Warning! Almost assuredly blithering nonsense: (Actually, in that scenario aren’t there logical attractors for programs to output 0, 1, 10, 11, … which results in universal distribution/generator constructed from the uniform generator, which then goes on to compute whatever universe we would have seen from an original universal distribution anyway? This self-organization looks suspiciously like getting information from nowhere, but those computations must cost negentropy if they’re not reversible. If they are reversible then how? Reversible by what? Anyway that is information as seen from outside the system which might not be meaningful—information from any point inside the system seems like it might be lost with each irreversible computation? Bleh, speculations.)
(ETA: Actually couldn’t we just run some simulations of this argument or translate it into terms of Hashlife and see what we get? My hypothesis is that as we compute all programs of length x=0, x++ till infinity, the binary outputs of all computations when sorted into identical groups converge on a universal prior distribution, though for small values of x the convergence is swamped by language choice. I have no real reason to suspect this is hypothesis is accurate or even meaningful.)
(ETA 2: Bleh, forgot about the need to renormalize outputs by K complexity (i.e. maximum lossless compression) ’cuz so many programs will output “111111111111...”. Don’t even know if that’s meaningful or doesn’t undermine the entire point. Brain doesn’t like math.)

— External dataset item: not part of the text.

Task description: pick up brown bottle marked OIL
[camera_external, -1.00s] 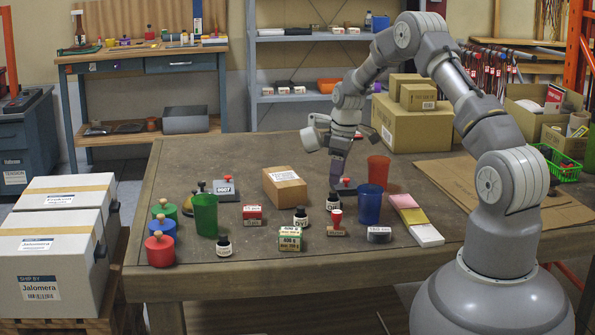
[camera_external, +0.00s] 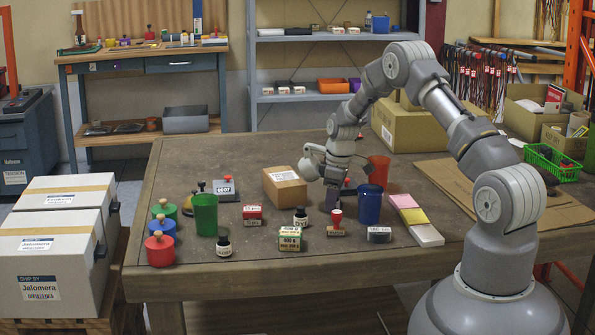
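Small dark bottles with white labels stand on the table. One bottle (camera_external: 223,243) is beside the green cup at the front left, and another bottle (camera_external: 301,217) is near the middle. Their labels are too small to read, so I cannot tell which one says OIL. My gripper (camera_external: 332,204) points down near the table, right of the middle bottle and left of the blue cup. A third dark bottle, visible there earlier, is now hidden by my gripper. I cannot see whether the fingers are around it or whether they are open or shut.
A green cup (camera_external: 205,214) stands left. The table's back left is clear.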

Warning! Almost assuredly blithering nonsense: Hm, is this more informative if instead we consider programs between 10^100 and 10^120 bits in length? Should it matter all that much how long they are? If we can show convergence upon characteristic output distributions by various reasonably large sets of all programs of bit lengths a to b, a < b, between 0 and infinity, then we can perhaps make some weak claims about “attractive” outputs for programs of arbitrary length. I speculated in my other comment reply to your comment that after maximally compressing all of the outputs we might get some neat distribution (whatever the equivalent of the normal distribution is for enough arbitrary program outputs in a given language after compression), though it’s probably something useless that doesn’t explain anything, like, I’m not sure that compressing the results doesn’t just destroy the entire point of getting the outputs. (Instead maybe we’d run all the outputs as programs repeatedly; side question: if you keep doing this how quickly does the algorithm weed out non-halting programs?) Chaitin would smile upon such methods, I think, even if he’d be horrified at my complete bastardization of pretend math, let alone math?

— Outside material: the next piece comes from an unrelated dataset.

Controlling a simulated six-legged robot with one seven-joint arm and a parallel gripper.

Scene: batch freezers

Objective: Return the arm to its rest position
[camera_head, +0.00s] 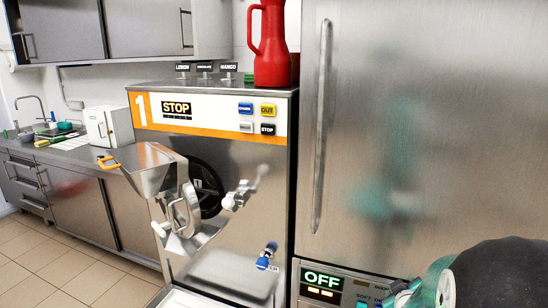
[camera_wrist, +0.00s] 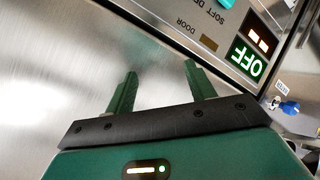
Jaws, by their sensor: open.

I think the intuition here is basically that of the everything-list’s “white rabbit” problem. If you consider e.g. all programs at most 10^100 bits in length, there will be many more long than short programs that output a given mind. But I think the standard answer is most of those long programs will just be short programs with irrelevant junk bits tacked on?
I basically don’t understand such arguments as applied to real-world cosmology, i.e. computing programs and not discovering them. ’Cuz if we’re talking about cosmology aren’t we assuming that at some point some computation is going to occur? If so, there’s a very short program that outputs a universal dovetailer that computes all programs of arbitrary length, that repeatedly outputs a universal dovetailer for all programs at most 10^5 bits in length, that.… and it’s just not clear to me what generators win out in the end, whether short short-biased or long long-biased, how that depends on choice of language, or generally what the heck is going.
Warning! Almost assuredly blithering nonsense: (Actually, in that scenario aren’t there logical attractors for programs to output 0, 1, 10, 11, … which results in universal distribution/generator constructed from the uniform generator, which then goes on to compute whatever universe we would have seen from an original universal distribution anyway? This self-organization looks suspiciously like getting information from nowhere, but those computations must cost negentropy if they’re not reversible. If they are reversible then how? Reversible by what? Anyway that is information as seen from outside the system which might not be meaningful—information from any point inside the system seems like it might be lost with each irreversible computation? Bleh, speculations.)
(ETA: Actually couldn’t we just run some simulations of this argument or translate it into terms of Hashlife and see what we get? My hypothesis is that as we compute all programs of length x=0, x++ till infinity, the binary outputs of all computations when sorted into identical groups converge on a universal prior distribution, though for small values of x the convergence is swamped by language choice. I have no real reason to suspect this is hypothesis is accurate or even meaningful.)
(ETA 2: Bleh, forgot about the need to renormalize outputs by K complexity (i.e. maximum lossless compression) ’cuz so many programs will output “111111111111...”. Don’t even know if that’s meaningful or doesn’t undermine the entire point. Brain doesn’t like math.)
Warning! Almost assuredly blithering nonsense: Hm, is this more informative if instead we consider programs between 10^100 and 10^120 bits in length? Should it matter all that much how long they are? If we can show convergence upon characteristic output distributions by various reasonably large sets of all programs of bit lengths a to b, a < b, between 0 and infinity, then we can perhaps make some weak claims about “attractive” outputs for programs of arbitrary length. I speculated in my other comment reply to your comment that after maximally compressing all of the outputs we might get some neat distribution (whatever the equivalent of the normal distribution is for enough arbitrary program outputs in a given language after compression), though it’s probably something useless that doesn’t explain anything, like, I’m not sure that compressing the results doesn’t just destroy the entire point of getting the outputs. (Instead maybe we’d run all the outputs as programs repeatedly; side question: if you keep doing this how quickly does the algorithm weed out non-halting programs?) Chaitin would smile upon such methods, I think, even if he’d be horrified at my complete bastardization of pretend math, let alone math?